Pride is about visibility at WPVI
By Mark Segal of Philadelphia Gay News
About a month ago, Channel 6 ABC's out meteorologist Adam Joseph contacted me about the station's plans for its employee Pride day event and asked if I'd be their speaker. It would be the last of the almost 20 speaking gigs I've done for Pride month this year, and a great way to end the month. I hadn't realized that it also would mark a major turning point in my life.
Adam has become somewhat of an activist since coming out himself at the birth of his first child. One of his primary advocacy issues is fighting to have the Red Cross allow gay men to donate blood, and the station has been supportive of his speaking out about it. This year he asked the station if it would celebrate Pride, thus he was on the spot asked to create Pride at WPVI-TV.
He arranged speakers, a dinner for the station's staff catered by LGBT caterers, including a great bakery owned by a trans woman. He even put up a display of the various Pride flags and the meaning of each color. This he did himself at home as part of a family project, and he proudly hung it in the station's lobby for all to see.
While I fielded questions during our stationwide Zoom call, Adam and their tech team had arranged to show a few photos of my early zaps. As we talked there was a picture of me storming a TV studio and handcuffing myself to the camera, one of me chained to the Liberty Bell, storming the CBS Evening News, and then my favorite: disrupting a Republican fundraising dinner.
As this slideshow of my life was being shown it dawned on me that in 1972 the first ever zap I did was at WPVI itself. In the middle of the 11pm Action News, live on camera, I disrupted the anchorman, Larry Kane. The only harm done was when the Sports guy got his makeup on my shirt. The following morning it was the entire front page of the Daily News and top story of the Inquirer. That first zap taught me how to end the invisibility of our community. At that time LGBT people were stereotyped and most could not believe that a gay man would storm and take control of the evening news.

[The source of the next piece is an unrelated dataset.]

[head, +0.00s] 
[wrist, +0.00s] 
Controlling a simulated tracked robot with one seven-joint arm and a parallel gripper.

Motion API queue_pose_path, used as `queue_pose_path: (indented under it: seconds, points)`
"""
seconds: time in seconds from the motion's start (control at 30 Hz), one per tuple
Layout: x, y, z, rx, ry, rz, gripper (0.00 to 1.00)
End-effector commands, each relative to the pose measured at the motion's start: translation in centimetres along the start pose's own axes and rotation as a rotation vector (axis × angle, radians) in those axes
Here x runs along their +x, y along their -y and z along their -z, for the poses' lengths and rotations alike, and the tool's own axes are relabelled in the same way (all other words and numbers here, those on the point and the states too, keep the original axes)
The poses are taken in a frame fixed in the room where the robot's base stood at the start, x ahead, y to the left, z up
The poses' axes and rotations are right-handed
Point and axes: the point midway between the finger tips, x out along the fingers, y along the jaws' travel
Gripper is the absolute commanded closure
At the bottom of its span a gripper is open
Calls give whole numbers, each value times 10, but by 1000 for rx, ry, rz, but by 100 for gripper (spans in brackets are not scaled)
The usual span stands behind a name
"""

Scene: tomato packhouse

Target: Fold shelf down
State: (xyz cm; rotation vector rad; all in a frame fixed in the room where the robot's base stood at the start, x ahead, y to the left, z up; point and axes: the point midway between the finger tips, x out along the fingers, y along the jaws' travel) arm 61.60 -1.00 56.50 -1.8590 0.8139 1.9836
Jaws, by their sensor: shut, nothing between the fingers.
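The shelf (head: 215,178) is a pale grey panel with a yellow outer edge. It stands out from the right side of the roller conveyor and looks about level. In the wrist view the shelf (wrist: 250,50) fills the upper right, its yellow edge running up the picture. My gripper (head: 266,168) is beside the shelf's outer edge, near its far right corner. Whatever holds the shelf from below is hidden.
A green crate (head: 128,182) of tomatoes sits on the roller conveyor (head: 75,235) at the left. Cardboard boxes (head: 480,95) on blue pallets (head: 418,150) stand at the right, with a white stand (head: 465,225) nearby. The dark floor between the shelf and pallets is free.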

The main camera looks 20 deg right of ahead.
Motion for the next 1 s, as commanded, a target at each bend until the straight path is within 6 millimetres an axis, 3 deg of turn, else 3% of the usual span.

WPVI didn't quite appreciate that zap, but it is now our history, and now 42 years later that station presented me with a beautiful crystal award. Written on the award was "6ABC is philly proud to honor Mark Segal, community leader, LGBTQ+ rights pioneer and founder of the Philadelphia Gay News." If that is not a full circle, nothing is. Thank you WPVI, for making an old activist see the change that we fought for.